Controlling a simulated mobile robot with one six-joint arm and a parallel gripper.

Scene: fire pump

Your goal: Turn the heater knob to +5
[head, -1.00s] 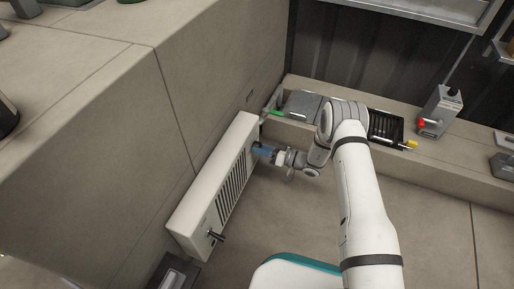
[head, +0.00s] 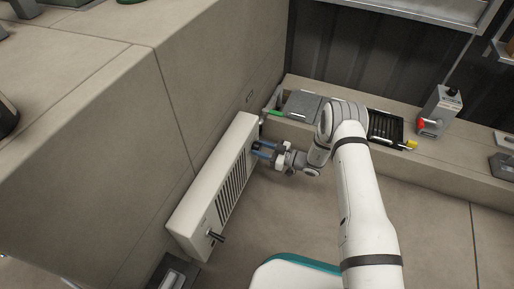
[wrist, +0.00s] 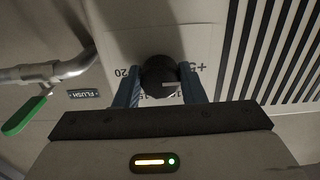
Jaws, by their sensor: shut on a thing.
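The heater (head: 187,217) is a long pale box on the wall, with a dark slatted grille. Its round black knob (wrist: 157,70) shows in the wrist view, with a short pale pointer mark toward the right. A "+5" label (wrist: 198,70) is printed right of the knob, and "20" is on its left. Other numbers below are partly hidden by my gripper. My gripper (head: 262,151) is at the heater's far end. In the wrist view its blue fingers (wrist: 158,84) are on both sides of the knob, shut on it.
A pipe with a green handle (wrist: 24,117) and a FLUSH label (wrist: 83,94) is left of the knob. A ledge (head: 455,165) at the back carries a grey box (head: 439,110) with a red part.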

+ + + + + + +

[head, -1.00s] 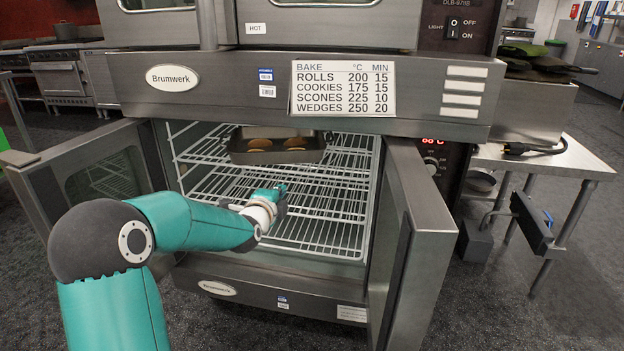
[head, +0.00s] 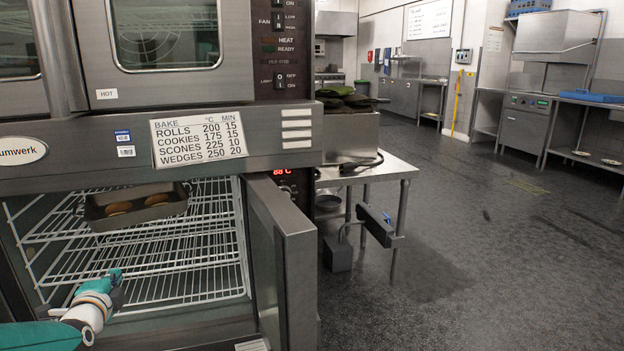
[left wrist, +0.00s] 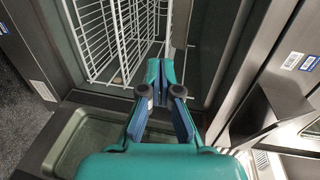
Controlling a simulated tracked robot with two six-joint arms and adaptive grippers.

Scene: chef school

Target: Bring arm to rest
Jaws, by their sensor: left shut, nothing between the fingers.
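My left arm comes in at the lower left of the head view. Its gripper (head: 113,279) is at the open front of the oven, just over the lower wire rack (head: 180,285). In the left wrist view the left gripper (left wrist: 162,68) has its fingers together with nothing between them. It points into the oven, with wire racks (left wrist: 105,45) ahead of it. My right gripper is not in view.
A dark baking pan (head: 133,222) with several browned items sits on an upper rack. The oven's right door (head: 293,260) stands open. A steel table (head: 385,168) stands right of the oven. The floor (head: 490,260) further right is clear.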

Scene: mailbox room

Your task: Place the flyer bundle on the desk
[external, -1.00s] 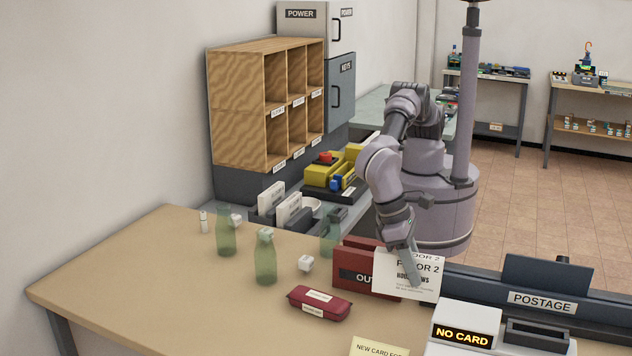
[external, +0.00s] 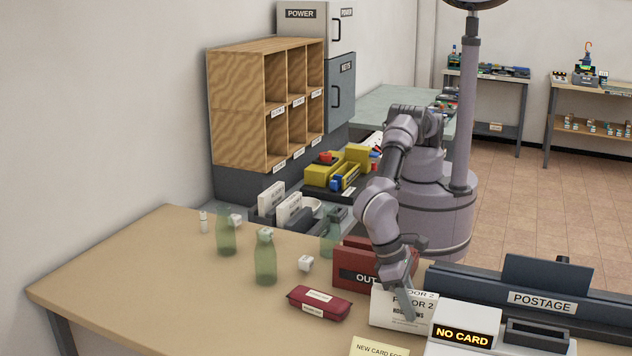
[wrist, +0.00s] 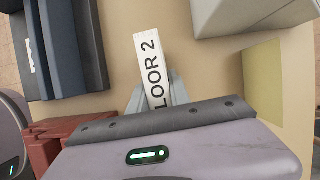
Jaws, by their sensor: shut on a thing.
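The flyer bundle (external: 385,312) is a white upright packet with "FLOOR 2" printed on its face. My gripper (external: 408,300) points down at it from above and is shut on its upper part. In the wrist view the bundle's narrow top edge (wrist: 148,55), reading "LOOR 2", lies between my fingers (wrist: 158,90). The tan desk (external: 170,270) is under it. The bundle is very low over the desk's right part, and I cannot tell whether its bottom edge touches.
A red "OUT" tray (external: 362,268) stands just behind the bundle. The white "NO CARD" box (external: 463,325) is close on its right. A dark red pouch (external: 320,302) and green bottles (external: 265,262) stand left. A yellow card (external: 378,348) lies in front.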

+ + + + + + +

What you have to do
Go through the records and show every line with the string "Your" in it.

Response for this exercise
Your goal: Turn the heater knob to +5
Your task: Place the flyer bundle on the desk

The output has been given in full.